**Direction**
Provide an exact reproduction of every entry.

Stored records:
↓↓↓
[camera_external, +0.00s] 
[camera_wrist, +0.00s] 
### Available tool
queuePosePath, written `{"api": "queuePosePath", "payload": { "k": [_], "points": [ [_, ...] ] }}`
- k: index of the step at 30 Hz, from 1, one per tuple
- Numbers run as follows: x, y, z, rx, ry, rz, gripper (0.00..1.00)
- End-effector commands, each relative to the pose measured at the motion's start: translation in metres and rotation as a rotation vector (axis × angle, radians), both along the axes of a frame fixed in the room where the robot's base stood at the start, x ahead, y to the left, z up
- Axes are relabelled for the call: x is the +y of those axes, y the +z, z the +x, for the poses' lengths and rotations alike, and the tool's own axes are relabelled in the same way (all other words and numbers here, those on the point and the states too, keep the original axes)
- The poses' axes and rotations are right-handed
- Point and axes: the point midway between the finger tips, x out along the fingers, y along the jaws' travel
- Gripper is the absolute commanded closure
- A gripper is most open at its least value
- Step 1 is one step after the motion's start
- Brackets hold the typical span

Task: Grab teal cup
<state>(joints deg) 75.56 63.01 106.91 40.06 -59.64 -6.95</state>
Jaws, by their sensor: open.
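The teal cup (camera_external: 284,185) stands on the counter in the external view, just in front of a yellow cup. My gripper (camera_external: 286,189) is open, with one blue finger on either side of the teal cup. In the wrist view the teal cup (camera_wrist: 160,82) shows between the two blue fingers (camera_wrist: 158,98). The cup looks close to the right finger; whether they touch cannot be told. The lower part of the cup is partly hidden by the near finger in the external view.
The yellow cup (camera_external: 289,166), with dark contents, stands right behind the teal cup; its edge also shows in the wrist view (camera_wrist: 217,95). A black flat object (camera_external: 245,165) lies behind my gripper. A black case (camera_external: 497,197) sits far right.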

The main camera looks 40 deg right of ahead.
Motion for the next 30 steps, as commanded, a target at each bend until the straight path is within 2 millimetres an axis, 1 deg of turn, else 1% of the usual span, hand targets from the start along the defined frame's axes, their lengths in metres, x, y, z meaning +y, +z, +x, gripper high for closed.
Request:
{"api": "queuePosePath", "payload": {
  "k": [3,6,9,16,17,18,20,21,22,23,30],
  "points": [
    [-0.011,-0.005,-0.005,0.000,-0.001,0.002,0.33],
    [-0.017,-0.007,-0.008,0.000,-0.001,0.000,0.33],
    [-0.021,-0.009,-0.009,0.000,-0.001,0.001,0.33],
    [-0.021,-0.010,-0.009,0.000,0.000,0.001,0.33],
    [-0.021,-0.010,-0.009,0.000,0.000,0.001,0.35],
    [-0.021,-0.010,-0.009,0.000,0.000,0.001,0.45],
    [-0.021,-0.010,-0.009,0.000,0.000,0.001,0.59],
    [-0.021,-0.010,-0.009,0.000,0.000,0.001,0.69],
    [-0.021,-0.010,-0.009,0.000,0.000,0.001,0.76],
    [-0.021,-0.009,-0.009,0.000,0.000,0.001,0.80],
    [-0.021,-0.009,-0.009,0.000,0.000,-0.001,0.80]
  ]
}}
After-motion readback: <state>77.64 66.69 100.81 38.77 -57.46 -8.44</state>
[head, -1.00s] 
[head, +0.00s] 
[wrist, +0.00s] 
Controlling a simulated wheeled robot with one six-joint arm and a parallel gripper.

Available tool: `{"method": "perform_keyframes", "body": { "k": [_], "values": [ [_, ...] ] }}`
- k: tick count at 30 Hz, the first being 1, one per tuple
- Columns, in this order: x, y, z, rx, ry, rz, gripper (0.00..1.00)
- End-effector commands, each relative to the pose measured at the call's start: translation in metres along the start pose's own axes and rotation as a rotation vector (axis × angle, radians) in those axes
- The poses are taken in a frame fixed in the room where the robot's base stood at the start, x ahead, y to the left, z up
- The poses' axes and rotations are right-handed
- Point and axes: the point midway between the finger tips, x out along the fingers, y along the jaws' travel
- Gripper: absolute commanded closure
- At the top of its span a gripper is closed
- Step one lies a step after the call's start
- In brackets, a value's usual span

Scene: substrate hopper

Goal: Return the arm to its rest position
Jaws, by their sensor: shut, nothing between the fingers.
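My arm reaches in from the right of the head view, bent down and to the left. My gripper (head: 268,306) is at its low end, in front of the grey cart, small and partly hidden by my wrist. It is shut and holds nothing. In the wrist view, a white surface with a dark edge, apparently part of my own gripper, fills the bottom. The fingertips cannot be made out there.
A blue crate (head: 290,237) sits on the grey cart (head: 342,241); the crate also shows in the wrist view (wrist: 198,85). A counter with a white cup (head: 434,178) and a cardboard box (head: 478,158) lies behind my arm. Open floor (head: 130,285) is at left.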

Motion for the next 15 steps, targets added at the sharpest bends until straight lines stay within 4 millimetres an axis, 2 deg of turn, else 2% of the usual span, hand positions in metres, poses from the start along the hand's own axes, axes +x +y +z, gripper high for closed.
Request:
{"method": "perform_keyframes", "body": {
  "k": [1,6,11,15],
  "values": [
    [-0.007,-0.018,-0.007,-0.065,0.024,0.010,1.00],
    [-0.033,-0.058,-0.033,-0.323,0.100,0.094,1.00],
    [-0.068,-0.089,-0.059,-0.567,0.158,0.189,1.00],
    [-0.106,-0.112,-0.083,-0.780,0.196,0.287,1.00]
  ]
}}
↑↑↑
**Solution below**
[camera_external, +0.00s] 
[camera_wrist, +0.00s] 
### Available tool
queuePosePath, written `{"api": "queuePosePath", "payload": { "k": [_], "points": [ [_, ...] ] }}`
- k: index of the step at 30 Hz, from 1, one per tuple
- Numbers run as follows: x, y, z, rx, ry, rz, gripper (0.00..1.00)
- End-effector commands, each relative to the pose measured at the motion's start: translation in metres and rotation as a rotation vector (axis × angle, radians), both along the axes of a frame fixed in the room where the robot's base stood at the start, x ahead, y to the left, z up
- Axes are relabelled for the call: x is the +y of those axes, y the +z, z the +x, for the poses' lengths and rotations alike, and the tool's own axes are relabelled in the same way (all other words and numbers here, those on the point and the states too, keep the original axes)
- The poses' axes and rotations are right-handed
- Point and axes: the point midway between the finger tips, x out along the fingers, y along the jaws' travel
- Gripper is the absolute commanded closure
- A gripper is most open at its least value
- Step 1 is one step after the motion's start
- Brackets hold the typical span

Task: Grab teal cup
<state>(joints deg) 75.56 63.01 106.91 40.06 -59.64 -6.95</state>
Jaws, by their sensor: open.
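The teal cup (camera_external: 284,185) stands on the counter in the external view, just in front of a yellow cup. My gripper (camera_external: 286,189) is open, with one blue finger on either side of the teal cup. In the wrist view the teal cup (camera_wrist: 160,82) shows between the two blue fingers (camera_wrist: 158,98). The cup looks close to the right finger; whether they touch cannot be told. The lower part of the cup is partly hidden by the near finger in the external view.
The yellow cup (camera_external: 289,166), with dark contents, stands right behind the teal cup; its edge also shows in the wrist view (camera_wrist: 217,95). A black flat object (camera_external: 245,165) lies behind my gripper. A black case (camera_external: 497,197) sits far right.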

The main camera looks 40 deg right of ahead.
Motion for the next 30 steps, as commanded, a target at each bend until the straight path is within 2 millimetres an axis, 1 deg of turn, else 1% of the usual span, hand targets from the start along the defined frame's axes, their lengths in metres, x, y, z meaning +y, +z, +x, gripper high for closed.
Request:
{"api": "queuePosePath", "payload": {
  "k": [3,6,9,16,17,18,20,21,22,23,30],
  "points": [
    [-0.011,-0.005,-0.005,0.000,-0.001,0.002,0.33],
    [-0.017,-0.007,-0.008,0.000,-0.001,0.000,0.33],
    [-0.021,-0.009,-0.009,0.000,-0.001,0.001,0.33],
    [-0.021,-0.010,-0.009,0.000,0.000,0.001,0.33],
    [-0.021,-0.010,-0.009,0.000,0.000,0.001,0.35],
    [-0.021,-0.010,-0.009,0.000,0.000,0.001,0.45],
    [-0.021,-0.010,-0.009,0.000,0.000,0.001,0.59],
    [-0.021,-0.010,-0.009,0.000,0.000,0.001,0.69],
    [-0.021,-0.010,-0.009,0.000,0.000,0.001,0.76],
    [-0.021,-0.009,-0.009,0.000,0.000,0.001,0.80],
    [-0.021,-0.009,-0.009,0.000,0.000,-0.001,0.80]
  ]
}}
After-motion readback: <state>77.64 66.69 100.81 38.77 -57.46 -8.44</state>
[head, -1.00s] 
[head, +0.00s] 
[wrist, +0.00s] 
Controlling a simulated wheeled robot with one six-joint arm and a parallel gripper.

Available tool: `{"method": "perform_keyframes", "body": { "k": [_], "values": [ [_, ...] ] }}`
- k: tick count at 30 Hz, the first being 1, one per tuple
- Columns, in this order: x, y, z, rx, ry, rz, gripper (0.00..1.00)
- End-effector commands, each relative to the pose measured at the call's start: translation in metres along the start pose's own axes and rotation as a rotation vector (axis × angle, radians) in those axes
- The poses are taken in a frame fixed in the room where the robot's base stood at the start, x ahead, y to the left, z up
- The poses' axes and rotations are right-handed
- Point and axes: the point midway between the finger tips, x out along the fingers, y along the jaws' travel
- Gripper: absolute commanded closure
- At the top of its span a gripper is closed
- Step one lies a step after the call's start
- In brackets, a value's usual span

Scene: substrate hopper

Goal: Return the arm to its rest position
Jaws, by their sensor: shut, nothing between the fingers.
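My arm reaches in from the right of the head view, bent down and to the left. My gripper (head: 268,306) is at its low end, in front of the grey cart, small and partly hidden by my wrist. It is shut and holds nothing. In the wrist view, a white surface with a dark edge, apparently part of my own gripper, fills the bottom. The fingertips cannot be made out there.
A blue crate (head: 290,237) sits on the grey cart (head: 342,241); the crate also shows in the wrist view (wrist: 198,85). A counter with a white cup (head: 434,178) and a cardboard box (head: 478,158) lies behind my arm. Open floor (head: 130,285) is at left.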

Motion for the next 15 steps, targets added at the sharpest bends until straight lines stay within 4 millimetres an axis, 2 deg of turn, else 2% of the usual span, hand positions in metres, poses from the start along the hand's own axes, axes +x +y +z, gripper high for closed.
Request:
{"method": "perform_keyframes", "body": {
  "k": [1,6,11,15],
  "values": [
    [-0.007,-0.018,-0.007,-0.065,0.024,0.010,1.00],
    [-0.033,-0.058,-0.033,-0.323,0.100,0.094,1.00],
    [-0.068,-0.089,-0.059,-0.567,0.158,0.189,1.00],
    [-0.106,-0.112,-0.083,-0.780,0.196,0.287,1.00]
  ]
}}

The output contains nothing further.